Data for this task:
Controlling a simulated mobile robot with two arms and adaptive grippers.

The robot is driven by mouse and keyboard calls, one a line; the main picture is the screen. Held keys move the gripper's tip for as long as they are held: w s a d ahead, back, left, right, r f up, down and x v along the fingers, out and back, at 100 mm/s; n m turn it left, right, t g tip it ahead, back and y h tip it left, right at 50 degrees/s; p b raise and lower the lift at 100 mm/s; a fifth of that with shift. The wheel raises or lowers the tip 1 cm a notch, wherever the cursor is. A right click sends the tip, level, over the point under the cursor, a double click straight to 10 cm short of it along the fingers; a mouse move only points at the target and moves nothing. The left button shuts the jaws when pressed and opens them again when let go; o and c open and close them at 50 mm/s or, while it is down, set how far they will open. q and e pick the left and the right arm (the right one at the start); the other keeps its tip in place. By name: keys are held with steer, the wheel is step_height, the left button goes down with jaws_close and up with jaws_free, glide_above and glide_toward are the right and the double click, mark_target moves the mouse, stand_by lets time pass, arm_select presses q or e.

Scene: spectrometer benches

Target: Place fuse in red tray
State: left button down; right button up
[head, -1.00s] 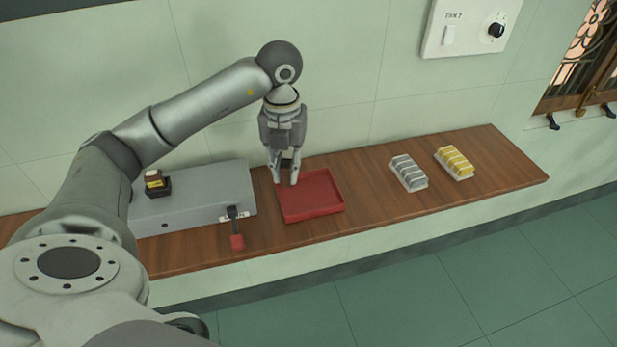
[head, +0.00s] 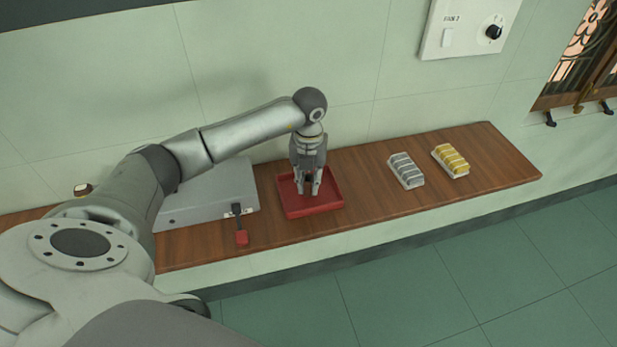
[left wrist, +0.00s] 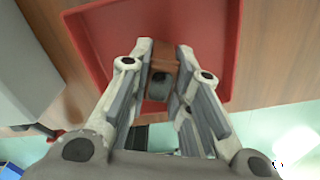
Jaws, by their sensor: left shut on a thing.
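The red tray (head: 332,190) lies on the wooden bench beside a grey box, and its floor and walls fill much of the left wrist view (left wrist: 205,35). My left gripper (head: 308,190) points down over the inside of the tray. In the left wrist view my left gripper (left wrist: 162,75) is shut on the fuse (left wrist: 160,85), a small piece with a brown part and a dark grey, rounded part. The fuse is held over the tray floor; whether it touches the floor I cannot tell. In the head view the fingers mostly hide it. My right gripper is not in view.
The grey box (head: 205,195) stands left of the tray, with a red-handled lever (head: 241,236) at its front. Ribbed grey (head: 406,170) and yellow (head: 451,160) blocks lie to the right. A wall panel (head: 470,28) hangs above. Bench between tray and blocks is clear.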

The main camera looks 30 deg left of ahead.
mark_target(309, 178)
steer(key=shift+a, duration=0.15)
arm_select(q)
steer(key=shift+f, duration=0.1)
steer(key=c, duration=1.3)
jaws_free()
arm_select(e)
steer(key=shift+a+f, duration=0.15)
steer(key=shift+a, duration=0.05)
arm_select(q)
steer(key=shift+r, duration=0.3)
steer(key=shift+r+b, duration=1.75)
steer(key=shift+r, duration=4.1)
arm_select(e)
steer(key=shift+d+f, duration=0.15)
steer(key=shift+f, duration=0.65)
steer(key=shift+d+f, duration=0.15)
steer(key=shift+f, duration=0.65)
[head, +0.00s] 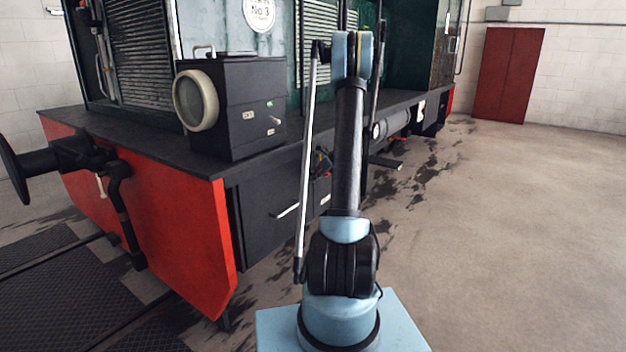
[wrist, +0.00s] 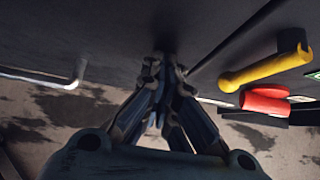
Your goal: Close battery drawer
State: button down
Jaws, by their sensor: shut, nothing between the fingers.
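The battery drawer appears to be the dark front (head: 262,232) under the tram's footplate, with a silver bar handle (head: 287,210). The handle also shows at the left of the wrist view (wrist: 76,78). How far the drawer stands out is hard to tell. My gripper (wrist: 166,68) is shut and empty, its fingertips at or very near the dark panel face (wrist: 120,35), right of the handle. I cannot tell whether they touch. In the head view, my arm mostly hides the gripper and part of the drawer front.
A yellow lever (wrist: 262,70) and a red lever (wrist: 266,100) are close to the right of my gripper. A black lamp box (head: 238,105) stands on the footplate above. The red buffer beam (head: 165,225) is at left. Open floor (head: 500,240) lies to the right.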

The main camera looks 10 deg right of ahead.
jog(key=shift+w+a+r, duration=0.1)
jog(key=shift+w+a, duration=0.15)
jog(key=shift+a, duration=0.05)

The task: Within the entries above, give again exactly the lines starting at the one that contains "The main camera looks 30 deg left of ahead." and ending at the one that contains "State: button down", leaving out the pictures.

Finished task:
The main camera looks 30 deg left of ahead.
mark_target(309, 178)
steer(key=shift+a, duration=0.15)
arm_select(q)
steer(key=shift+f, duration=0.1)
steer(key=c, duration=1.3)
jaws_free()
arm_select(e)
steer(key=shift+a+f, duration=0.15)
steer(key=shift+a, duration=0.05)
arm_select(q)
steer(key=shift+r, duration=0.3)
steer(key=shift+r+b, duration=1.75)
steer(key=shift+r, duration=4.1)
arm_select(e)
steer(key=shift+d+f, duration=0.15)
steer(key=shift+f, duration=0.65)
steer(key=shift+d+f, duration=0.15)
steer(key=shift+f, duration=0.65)
[head, +0.00s] 
[wrist, +0.00s] 
Your goal: Close battery drawer
State: button down

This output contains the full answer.